* [The exercise]: Include the line containing "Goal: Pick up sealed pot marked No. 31" and every line after it up to the end of the material below; reproduce them exactly and drop the pictures.

* [Information shown]:
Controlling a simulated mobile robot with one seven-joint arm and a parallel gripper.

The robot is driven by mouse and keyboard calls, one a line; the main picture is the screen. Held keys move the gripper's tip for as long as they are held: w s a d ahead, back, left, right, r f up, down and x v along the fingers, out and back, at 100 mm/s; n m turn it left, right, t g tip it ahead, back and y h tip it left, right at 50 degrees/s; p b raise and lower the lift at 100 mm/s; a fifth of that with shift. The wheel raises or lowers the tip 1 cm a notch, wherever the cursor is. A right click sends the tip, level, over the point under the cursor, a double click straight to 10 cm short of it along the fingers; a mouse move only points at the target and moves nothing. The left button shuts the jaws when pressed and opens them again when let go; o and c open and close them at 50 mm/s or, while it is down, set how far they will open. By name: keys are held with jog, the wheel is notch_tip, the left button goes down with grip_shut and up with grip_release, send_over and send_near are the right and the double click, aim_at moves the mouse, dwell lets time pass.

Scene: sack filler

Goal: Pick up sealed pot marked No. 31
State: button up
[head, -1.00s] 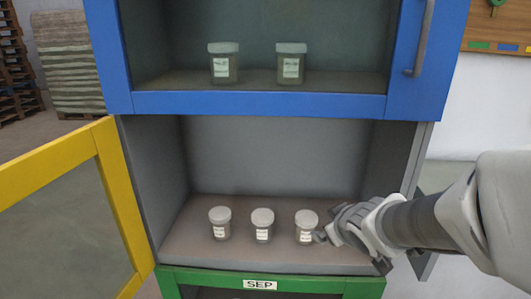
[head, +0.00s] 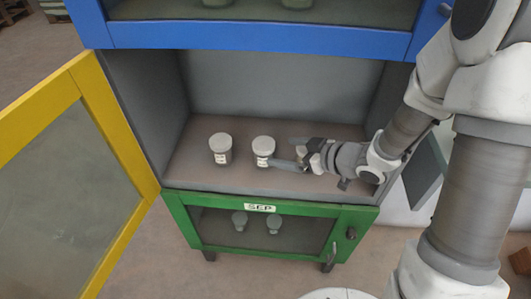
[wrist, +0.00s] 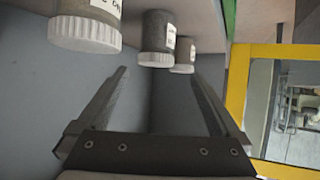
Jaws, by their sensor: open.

* [Written response]:
Goal: Pick up sealed pot marked No. 31
State: button up
[head, -1.00s] 
[head, +0.00s] 
[wrist, +0.00s] 
Jaws, by their sensor: open.

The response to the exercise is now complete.